Given material:
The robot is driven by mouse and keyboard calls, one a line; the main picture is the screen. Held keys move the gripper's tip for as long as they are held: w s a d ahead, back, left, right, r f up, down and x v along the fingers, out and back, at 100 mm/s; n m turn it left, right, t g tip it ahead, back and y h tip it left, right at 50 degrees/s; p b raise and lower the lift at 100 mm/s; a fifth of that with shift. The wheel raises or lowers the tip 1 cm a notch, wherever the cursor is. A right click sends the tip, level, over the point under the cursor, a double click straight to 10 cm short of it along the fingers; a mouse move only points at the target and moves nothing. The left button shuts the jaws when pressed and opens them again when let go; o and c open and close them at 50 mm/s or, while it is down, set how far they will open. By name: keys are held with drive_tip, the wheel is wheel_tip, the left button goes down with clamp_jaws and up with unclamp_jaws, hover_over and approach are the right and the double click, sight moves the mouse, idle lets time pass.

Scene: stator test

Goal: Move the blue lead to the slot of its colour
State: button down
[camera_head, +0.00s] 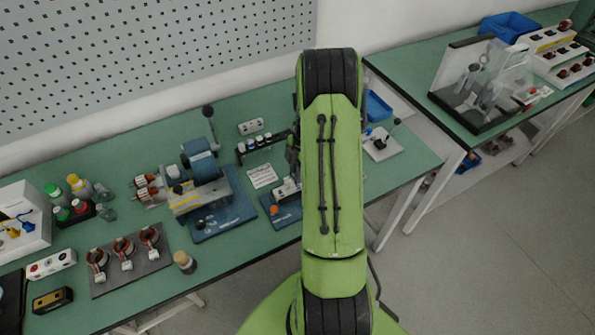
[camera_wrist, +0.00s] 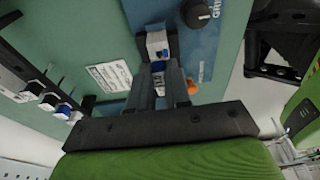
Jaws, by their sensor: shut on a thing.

Task description: Report all lines of the material that contain the word "button".

Exercise output:
The robot is driven by mouse and keyboard calls, one a line; the main picture is the screen. Held keys move the gripper's tip for as long as they are held: w s a d ahead, back, left, right, r f up, down and x v along the fingers, out and back, at 100 mm/s; n m turn it left, right, t g tip it ahead, back and y h tip it left, right at 50 degrees/s; p b raise and lower the lift at 100 mm/s; a fifth of that with shift. The wheel raises or lowers the tip 1 cm a notch, wherever the cursor is. A right click sends the tip, level, over the point under the cursor, a double click straight to 10 cm short of it along the fingers; a mouse move only points at the target and moves nothing. The left button shuts the jaws when pressed and opens them again when let go; o and c open and close them at 50 mm/s or, while it is down, set how far they will open. By name: keys are held with drive_tip, the wheel is wheel_tip, the left button goes down with clamp_jaws and up with unclamp_jaws, hover_over and approach are the right and the double click, sight moves the mouse, idle lets time pass.
State: button down

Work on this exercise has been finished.